§ **RECORDED INFORMATION**

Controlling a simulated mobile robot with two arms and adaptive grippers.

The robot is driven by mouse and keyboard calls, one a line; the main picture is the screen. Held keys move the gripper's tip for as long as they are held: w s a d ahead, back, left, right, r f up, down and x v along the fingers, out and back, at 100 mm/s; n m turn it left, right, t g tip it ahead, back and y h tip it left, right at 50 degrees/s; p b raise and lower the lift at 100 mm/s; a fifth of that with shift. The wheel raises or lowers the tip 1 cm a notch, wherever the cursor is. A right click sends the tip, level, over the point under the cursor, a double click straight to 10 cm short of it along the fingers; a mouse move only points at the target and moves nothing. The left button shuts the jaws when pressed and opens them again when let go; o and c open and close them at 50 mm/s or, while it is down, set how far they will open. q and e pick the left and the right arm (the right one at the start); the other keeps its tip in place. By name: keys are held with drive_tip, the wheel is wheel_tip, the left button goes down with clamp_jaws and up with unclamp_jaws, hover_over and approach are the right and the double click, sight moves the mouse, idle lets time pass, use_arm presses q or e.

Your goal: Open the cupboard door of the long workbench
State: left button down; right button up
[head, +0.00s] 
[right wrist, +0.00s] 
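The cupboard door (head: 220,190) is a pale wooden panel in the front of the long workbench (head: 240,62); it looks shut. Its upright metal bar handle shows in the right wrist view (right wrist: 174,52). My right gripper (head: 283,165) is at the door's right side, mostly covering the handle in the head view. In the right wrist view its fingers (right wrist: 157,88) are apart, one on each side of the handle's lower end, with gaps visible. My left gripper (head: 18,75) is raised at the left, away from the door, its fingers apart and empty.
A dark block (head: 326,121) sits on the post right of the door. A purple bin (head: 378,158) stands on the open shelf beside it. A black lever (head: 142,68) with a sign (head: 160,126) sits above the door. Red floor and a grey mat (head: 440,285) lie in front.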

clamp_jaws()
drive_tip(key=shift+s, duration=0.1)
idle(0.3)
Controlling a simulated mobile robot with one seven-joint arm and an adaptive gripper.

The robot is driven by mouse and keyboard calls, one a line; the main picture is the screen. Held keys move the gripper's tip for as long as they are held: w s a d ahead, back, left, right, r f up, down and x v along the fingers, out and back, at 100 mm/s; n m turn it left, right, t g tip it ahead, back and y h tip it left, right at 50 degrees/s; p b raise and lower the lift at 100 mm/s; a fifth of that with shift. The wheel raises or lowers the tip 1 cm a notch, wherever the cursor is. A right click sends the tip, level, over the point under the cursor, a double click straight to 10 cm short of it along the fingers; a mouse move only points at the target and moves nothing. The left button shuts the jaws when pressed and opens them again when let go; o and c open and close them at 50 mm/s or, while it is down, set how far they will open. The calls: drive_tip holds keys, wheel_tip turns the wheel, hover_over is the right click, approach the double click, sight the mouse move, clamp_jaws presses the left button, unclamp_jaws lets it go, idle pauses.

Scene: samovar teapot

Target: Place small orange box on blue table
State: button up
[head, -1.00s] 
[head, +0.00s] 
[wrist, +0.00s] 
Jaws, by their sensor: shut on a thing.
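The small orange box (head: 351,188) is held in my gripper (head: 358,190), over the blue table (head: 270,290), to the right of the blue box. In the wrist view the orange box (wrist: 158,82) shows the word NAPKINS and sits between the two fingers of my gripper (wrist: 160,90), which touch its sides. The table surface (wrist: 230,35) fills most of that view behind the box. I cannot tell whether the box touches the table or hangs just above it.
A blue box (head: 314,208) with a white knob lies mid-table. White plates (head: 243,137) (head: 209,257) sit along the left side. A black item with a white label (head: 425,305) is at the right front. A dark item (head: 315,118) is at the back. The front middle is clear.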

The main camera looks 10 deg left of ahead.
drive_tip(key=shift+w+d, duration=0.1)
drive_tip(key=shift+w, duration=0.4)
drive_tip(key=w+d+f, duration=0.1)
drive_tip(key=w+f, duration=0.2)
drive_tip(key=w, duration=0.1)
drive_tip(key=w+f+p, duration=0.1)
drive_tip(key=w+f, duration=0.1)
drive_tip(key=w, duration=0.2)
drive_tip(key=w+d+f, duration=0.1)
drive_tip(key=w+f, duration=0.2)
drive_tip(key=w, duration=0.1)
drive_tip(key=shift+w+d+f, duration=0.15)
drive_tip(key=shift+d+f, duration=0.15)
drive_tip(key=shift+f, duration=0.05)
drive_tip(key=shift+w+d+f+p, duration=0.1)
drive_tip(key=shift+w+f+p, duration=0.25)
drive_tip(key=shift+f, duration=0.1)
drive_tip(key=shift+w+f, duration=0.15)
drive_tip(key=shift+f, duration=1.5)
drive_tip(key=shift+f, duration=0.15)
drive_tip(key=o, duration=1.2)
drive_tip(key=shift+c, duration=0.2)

§ **PROBLEM REQUIREMENTS**
Please repeat the material above, word for word and in full.

§ **ANSWER TO THE PROBLEM**
Controlling a simulated mobile robot with two arms and adaptive grippers.

The robot is driven by mouse and keyboard calls, one a line; the main picture is the screen. Held keys move the gripper's tip for as long as they are held: w s a d ahead, back, left, right, r f up, down and x v along the fingers, out and back, at 100 mm/s; n m turn it left, right, t g tip it ahead, back and y h tip it left, right at 50 degrees/s; p b raise and lower the lift at 100 mm/s; a fifth of that with shift. The wheel raises or lowers the tip 1 cm a notch, wherever the cursor is. A right click sends the tip, level, over the point under the cursor, a double click straight to 10 cm short of it along the fingers; a mouse move only points at the target and moves nothing. The left button shuts the jaws when pressed and opens them again when let go; o and c open and close them at 50 mm/s or, while it is down, set how far they will open. q and e pick the left and the right arm (the right one at the start); the other keeps its tip in place. By name: keys are held with drive_tip, the wheel is wheel_tip, the left button goes down with clamp_jaws and up with unclamp_jaws, hover_over and approach are the right and the double click, sight moves the mouse, idle lets time pass, use_arm presses q or e.

Your goal: Open the cupboard door of the long workbench
State: left button down; right button up
[head, +0.00s] 
[right wrist, +0.00s] 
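The cupboard door (head: 220,190) is a pale wooden panel in the front of the long workbench (head: 240,62); it looks shut. Its upright metal bar handle shows in the right wrist view (right wrist: 174,52). My right gripper (head: 283,165) is at the door's right side, mostly covering the handle in the head view. In the right wrist view its fingers (right wrist: 157,88) are apart, one on each side of the handle's lower end, with gaps visible. My left gripper (head: 18,75) is raised at the left, away from the door, its fingers apart and empty.
A dark block (head: 326,121) sits on the post right of the door. A purple bin (head: 378,158) stands on the open shelf beside it. A black lever (head: 142,68) with a sign (head: 160,126) sits above the door. Red floor and a grey mat (head: 440,285) lie in front.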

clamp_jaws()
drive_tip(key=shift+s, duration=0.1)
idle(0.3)
Controlling a simulated mobile robot with one seven-joint arm and an adaptive gripper.

The robot is driven by mouse and keyboard calls, one a line; the main picture is the screen. Held keys move the gripper's tip for as long as they are held: w s a d ahead, back, left, right, r f up, down and x v along the fingers, out and back, at 100 mm/s; n m turn it left, right, t g tip it ahead, back and y h tip it left, right at 50 degrees/s; p b raise and lower the lift at 100 mm/s; a fifth of that with shift. The wheel raises or lowers the tip 1 cm a notch, wherever the cursor is. A right click sends the tip, level, over the point under the cursor, a double click straight to 10 cm short of it along the fingers; a mouse move only points at the target and moves nothing. The left button shuts the jaws when pressed and opens them again when let go; o and c open and close them at 50 mm/s or, while it is down, set how far they will open. The calls: drive_tip holds keys, wheel_tip turns the wheel, hover_over is the right click, approach the double click, sight the mouse move, clamp_jaws presses the left button, unclamp_jaws lets it go, idle pauses.

Scene: samovar teapot

Target: Place small orange box on blue table
State: button up
[head, -1.00s] 
[head, +0.00s] 
[wrist, +0.00s] 
Jaws, by their sensor: shut on a thing.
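The small orange box (head: 351,188) is held in my gripper (head: 358,190), over the blue table (head: 270,290), to the right of the blue box. In the wrist view the orange box (wrist: 158,82) shows the word NAPKINS and sits between the two fingers of my gripper (wrist: 160,90), which touch its sides. The table surface (wrist: 230,35) fills most of that view behind the box. I cannot tell whether the box touches the table or hangs just above it.
A blue box (head: 314,208) with a white knob lies mid-table. White plates (head: 243,137) (head: 209,257) sit along the left side. A black item with a white label (head: 425,305) is at the right front. A dark item (head: 315,118) is at the back. The front middle is clear.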

The main camera looks 10 deg left of ahead.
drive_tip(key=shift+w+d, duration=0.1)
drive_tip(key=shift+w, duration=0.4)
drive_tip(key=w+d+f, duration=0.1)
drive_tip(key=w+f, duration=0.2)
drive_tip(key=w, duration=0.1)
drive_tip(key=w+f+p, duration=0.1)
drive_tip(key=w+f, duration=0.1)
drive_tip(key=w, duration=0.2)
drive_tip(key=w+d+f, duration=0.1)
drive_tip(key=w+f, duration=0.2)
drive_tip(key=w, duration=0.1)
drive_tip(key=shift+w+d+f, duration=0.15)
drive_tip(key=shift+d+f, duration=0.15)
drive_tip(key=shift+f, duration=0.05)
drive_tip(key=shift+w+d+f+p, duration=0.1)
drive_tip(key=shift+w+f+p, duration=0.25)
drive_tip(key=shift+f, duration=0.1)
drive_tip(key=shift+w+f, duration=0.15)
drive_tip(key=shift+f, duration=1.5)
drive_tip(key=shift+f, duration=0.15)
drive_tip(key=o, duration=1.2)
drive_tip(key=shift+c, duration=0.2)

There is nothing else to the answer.